L’onorevole Martina Semenzato, presidente della Commissione parlamentare di inchiesta sul femminicidio ha evidenziato l’apprezzamento per l’impostazione del confronto “che affrontando il tema della violenza e della disuguaglianza di genere propone un focus sul lavoro. Tutto passa dall’indipendenza economica perché senza questa nessun individuo raggiunge un livello sufficiente di dignità e autonomia di scelta”.
Esperienze cooperative
Alcune esperienze hanno raccontato la propria azione quotidiana durante l’evento di Firenze. C’è il percorso di cooperativa Alice a Prato, pioniera in Toscana con i primi centri antiviolenza a fine anni novanta e con le attuali strutture che coinvolgono quasi 500 donne; a Napoli la cooperativa Dedalus che, oltre a una casa rifugio, ospita in tanti servizi un numero molto alto di donne e anche persone Lgbtqia che sono presenti come socie-lavoratrici; nella valle del Sangro in Abruzzo la cooperativa sociale Horizon Service di Sulmona svolge diverse attività di contrasto in aree interne.
Violenza e autonomia sono strettamente intrecciate.

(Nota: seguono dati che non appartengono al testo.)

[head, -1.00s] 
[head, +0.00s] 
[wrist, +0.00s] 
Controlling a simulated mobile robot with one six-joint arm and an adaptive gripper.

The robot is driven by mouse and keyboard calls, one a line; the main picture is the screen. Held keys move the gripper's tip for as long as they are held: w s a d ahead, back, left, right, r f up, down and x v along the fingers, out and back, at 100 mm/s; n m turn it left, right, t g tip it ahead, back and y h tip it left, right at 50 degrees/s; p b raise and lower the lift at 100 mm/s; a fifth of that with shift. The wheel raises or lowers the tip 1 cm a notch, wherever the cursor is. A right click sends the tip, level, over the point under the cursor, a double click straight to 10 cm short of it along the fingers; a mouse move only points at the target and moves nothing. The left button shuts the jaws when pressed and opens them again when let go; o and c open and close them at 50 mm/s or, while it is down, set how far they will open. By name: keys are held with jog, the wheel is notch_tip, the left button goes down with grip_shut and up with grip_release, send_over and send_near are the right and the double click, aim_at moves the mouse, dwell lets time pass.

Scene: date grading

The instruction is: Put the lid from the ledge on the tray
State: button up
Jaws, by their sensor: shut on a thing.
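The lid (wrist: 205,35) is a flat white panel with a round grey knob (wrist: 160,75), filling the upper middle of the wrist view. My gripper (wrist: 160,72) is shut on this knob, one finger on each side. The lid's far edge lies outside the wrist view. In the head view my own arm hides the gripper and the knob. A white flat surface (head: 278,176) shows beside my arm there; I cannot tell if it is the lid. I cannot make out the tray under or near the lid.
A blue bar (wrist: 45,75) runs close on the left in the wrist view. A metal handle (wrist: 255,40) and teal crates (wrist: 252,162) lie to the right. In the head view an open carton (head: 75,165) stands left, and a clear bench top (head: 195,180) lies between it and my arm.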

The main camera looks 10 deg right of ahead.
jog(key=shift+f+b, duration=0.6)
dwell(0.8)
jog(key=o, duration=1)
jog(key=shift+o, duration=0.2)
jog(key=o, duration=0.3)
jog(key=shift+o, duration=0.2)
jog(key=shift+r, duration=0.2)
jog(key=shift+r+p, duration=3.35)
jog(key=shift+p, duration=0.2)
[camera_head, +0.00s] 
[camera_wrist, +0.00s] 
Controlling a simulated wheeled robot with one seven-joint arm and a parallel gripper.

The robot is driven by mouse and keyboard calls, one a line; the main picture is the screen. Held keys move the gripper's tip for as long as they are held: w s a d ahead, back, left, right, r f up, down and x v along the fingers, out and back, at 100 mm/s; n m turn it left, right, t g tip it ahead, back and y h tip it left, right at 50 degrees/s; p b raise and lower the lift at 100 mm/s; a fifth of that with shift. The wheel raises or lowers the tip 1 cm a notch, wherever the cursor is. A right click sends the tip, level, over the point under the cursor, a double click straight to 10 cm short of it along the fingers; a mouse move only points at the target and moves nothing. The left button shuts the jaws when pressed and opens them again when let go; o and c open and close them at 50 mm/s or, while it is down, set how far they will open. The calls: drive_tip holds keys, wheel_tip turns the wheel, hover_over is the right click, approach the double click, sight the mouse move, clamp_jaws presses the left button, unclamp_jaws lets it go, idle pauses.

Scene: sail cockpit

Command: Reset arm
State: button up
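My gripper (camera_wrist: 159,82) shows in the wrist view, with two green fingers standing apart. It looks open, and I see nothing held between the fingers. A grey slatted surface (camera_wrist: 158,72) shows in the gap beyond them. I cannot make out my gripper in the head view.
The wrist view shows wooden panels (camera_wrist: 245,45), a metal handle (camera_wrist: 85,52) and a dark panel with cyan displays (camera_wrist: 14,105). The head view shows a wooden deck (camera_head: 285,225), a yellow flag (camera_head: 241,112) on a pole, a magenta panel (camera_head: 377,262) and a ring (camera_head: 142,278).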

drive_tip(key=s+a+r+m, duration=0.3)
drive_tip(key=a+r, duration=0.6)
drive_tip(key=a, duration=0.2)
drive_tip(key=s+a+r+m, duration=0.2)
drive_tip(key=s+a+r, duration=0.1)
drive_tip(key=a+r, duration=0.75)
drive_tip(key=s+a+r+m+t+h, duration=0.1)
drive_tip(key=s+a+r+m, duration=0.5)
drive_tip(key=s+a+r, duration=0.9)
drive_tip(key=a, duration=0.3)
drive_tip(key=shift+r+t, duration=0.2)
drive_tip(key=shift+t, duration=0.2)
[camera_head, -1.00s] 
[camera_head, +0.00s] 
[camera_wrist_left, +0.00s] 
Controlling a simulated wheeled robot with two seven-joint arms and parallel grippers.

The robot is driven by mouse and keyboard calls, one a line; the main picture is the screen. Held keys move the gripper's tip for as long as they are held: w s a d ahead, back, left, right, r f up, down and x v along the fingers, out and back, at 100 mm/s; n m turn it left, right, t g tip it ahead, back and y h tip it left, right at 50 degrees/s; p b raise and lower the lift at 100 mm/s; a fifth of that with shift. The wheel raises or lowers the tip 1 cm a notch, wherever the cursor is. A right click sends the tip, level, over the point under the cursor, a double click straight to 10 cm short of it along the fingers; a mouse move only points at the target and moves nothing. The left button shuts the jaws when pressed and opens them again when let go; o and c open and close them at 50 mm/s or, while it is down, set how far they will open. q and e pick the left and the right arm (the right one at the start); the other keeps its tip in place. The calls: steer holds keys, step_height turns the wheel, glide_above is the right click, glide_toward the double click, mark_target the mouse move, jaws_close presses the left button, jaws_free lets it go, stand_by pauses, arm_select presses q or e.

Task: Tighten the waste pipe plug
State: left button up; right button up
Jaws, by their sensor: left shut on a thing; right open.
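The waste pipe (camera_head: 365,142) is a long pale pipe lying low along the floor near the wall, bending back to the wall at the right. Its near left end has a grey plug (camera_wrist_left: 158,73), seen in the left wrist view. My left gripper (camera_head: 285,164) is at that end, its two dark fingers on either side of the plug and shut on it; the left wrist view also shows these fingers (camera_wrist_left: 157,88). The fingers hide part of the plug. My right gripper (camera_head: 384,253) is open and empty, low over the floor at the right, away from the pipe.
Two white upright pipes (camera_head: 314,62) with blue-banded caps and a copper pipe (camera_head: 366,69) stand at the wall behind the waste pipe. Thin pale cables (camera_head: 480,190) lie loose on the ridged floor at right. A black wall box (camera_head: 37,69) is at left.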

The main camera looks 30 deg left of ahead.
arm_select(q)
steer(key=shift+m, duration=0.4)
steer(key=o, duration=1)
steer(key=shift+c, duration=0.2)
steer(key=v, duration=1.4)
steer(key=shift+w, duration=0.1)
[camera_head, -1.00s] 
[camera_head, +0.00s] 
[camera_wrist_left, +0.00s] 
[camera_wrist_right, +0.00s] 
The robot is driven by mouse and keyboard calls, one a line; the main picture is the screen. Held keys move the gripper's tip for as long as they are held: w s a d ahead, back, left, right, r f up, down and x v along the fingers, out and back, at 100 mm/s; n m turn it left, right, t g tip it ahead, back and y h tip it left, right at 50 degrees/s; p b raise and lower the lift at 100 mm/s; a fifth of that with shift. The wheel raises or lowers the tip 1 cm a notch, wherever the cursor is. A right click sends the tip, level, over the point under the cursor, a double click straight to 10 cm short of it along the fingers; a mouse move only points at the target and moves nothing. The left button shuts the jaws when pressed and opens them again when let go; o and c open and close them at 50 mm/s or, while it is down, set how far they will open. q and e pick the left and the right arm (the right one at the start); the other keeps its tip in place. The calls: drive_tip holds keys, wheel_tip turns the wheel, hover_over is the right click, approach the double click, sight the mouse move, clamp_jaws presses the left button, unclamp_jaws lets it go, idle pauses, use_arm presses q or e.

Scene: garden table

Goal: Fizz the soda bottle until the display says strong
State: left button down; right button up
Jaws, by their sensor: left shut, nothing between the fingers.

Ci sono le cooperative sociali che rivendicano il percorso di equilibrio e parità di genere in un Paese che presenta dati allarmanti sul gender gap e il divario economico tra uomini e donne, come ha illustrato Antonello Scialdone di Inapp.
La cooperativa Crea in Toscana ha innescato un percorso sulla parità di genere attraverso il trattamento contrattuale e le esigenze di conciliazione vita-lavoro. Nel Lazio il Consorzio Parsifal ha la certificazione di genere, tra i primi nel centro-sud. La cooperativa “Lotta contro l’emarginazione” si occupa delle vittime di tratta nella realtà della provincia di Milano. Infine a Venezia la cooperativa Il Cerchio opera nel carcere femminile della Giudecca dove le detenute sono state incluse in un progetto di sartoria sociale.
Tutte le esperienze si legano dal racconto che mette al centro anche il linguaggio inclusivo: Gaia Peruzzi – docente di Media, genere e diversità alla Sapienza Università di Roma – ha sottolineato l’importanza delle parole sulle azioni di cura e inclusione.